(Based on The State Bar of California Standing Committee on Professional Responsibility and Conduct Formal Opinion No. 2016-195.)
One of the most important duties of an attorney is to preserve the secrets of his client, and “[n]o rule in the ethics of the legal profession is better established nor more rigorously enforced than this one.” (Wutchumna Water Co. v. Bailey (1932) 216 Cal. 564, 572.)
Preserving the confidentiality of client information contributes to the trust that is the hallmark of the client-lawyer relationship. (In re Jordan (1974) 12 Cal.3d 575, 580.) Attorney-client privilege is necessary to “safeguard the confidential relationship between clients and their attorneys so as to promote full and open discussion of the facts and tactics surrounding individual legal matters.” (Mitchell v. Super. Ct. (1984) 37 Cal.3d 591, 599.)
The duty of an attorney is “[t]o maintain inviolate the confidence, and at every peril to himself or herself to preserve the secrets, of his or her client.” (Bus. & Prof. Code, § 6068(e)(1).) The attorney-client privilege is a statutorily created evidentiary rule that protects from disclosure a “confidential communication” between a lawyer and his or her client. (Evid. Code, § 954; Solin v. O’Melveny & Myers (2001) 89 Cal.App.4th 451, 456-57.)
“Although exercise of the privilege may occasionally result in the suppression of relevant evidence, the Legislature of this state has determined that these concerns are outweighed by the importance of preserving confidentiality in the attorney-client relationship.” (Costco v. Super. Ct. (2009) 47 Cal.4th 725, 732.)
The party claiming the privilege has “the burden of establishing the preliminary facts necessary to support its exercise, i.e., a communication made in the course of an attorney-client relationship. Once that party establishes facts necessary to support a prima facie claim of privilege, the communication is presumed to have been made in confidence and the opponent of the claim of privilege has the burden of proof to establish the communication was not confidential or that the privilege does not for other reasons apply.” (Id. at p. 733.)
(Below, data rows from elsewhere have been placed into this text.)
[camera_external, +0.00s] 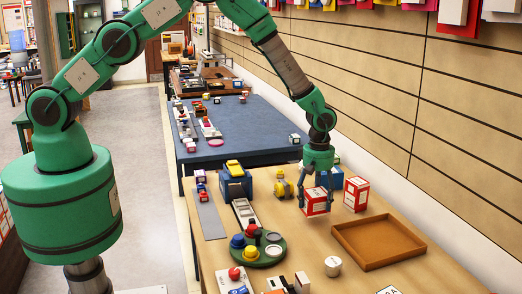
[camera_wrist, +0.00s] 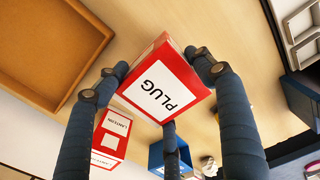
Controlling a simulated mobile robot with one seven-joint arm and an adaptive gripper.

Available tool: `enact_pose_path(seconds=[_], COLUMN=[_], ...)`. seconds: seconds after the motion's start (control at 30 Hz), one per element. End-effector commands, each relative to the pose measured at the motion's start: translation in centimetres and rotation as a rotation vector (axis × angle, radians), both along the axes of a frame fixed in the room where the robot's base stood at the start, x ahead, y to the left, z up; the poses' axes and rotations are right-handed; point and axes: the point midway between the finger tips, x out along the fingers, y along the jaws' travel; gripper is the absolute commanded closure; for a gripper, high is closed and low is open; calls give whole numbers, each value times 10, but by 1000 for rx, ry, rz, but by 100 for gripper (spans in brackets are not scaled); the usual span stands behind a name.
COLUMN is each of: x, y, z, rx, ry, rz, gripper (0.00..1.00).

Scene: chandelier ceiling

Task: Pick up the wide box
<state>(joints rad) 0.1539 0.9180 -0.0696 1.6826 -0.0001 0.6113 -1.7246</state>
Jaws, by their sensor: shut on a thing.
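A red and white box (camera_external: 314,204) marked PLUG is between the fingers of my gripper (camera_external: 316,198) above the wooden table, near its back edge. In the wrist view the box (camera_wrist: 163,88) fills the middle, with the dark fingers of my gripper (camera_wrist: 157,72) closed against its sides. I cannot tell whether its base touches the table. A second, taller red and white box (camera_external: 356,195) stands upright just to the right. It also shows in the wrist view (camera_wrist: 111,136), where its label seems to read LANTERN.
An empty brown tray (camera_external: 412,257) lies at the right. A blue box (camera_external: 333,177) stands just behind the gripper. A yellow toy (camera_external: 282,187), a green round tray (camera_external: 272,258) and a white cylinder (camera_external: 333,266) are nearby. The wall is close behind the table.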

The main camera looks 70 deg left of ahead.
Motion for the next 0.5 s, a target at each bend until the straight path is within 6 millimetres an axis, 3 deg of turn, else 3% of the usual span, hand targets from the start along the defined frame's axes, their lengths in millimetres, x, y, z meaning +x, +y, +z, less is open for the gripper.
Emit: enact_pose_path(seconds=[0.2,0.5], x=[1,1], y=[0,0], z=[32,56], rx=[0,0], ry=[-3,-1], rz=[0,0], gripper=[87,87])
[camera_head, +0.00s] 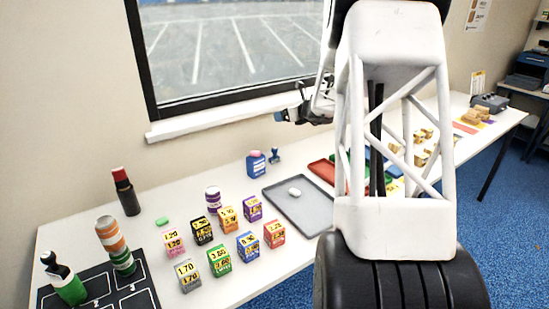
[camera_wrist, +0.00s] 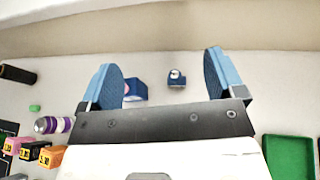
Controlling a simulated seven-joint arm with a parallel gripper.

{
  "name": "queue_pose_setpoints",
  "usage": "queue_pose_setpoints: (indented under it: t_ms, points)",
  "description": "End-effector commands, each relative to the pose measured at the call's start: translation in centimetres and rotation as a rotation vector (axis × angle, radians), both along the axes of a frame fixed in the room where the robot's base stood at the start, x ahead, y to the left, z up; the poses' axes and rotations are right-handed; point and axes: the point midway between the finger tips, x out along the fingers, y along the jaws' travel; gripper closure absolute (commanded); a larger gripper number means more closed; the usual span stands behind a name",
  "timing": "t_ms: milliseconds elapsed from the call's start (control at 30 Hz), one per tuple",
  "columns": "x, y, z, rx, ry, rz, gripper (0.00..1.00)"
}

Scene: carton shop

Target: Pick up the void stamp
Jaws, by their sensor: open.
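A small blue stamp (camera_head: 274,155) with a dark blue knobbed handle stands upright at the back of the white table, near the window wall. No "void" lettering is readable on it. In the wrist view the stamp (camera_wrist: 177,78) shows between my two blue fingers, right of their middle. My gripper (camera_wrist: 162,68) is open and empty. In the head view my gripper (camera_head: 283,117) hangs above the table by the window sill, higher than the stamp and apart from it.
A blue container with a pink top (camera_head: 256,165) stands just left of the stamp; it also shows beside my left finger (camera_wrist: 135,91). A grey tray (camera_head: 300,207) lies in front. Several numbered boxes (camera_head: 228,219) and a dark red-capped bottle (camera_head: 126,192) are left.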

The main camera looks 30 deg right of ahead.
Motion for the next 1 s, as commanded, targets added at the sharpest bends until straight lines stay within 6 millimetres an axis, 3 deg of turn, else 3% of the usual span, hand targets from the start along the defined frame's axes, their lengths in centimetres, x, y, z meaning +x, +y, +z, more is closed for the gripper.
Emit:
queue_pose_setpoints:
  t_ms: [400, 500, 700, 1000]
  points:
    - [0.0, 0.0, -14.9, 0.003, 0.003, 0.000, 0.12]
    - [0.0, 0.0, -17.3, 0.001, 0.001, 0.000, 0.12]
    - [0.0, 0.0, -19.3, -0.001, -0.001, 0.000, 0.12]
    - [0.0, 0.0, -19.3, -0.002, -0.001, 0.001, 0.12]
For purposes of the attorney-client privilege, “confidential communication” is defined as “information transmitted between a client and his or her lawyer in the course of that relationship and in confidence.” (Evid. Code, § 952; In re Jordan (1972) 7 Cal.3d 930, 939-40.) The principle of client-lawyer confidentiality applies to information relating to the representation, whatever its source, and encompasses matters communicated in confidence by the client, and therefore protected by the attorney-client privilege, matters protected by the work product doctrine, and matters protected under the ethical standards of confidentiality, all as established in law, rule and policy. (In the Matter of Johnson (Rev. Dept. 2000) 4 Cal. State Bar Ct. Rptr. 179, 189.) In other words, information protected by the ethical duty of confidentiality is broader than what is protected as attorney-client privilege under the Evidence Code. (Id. at p. 189.)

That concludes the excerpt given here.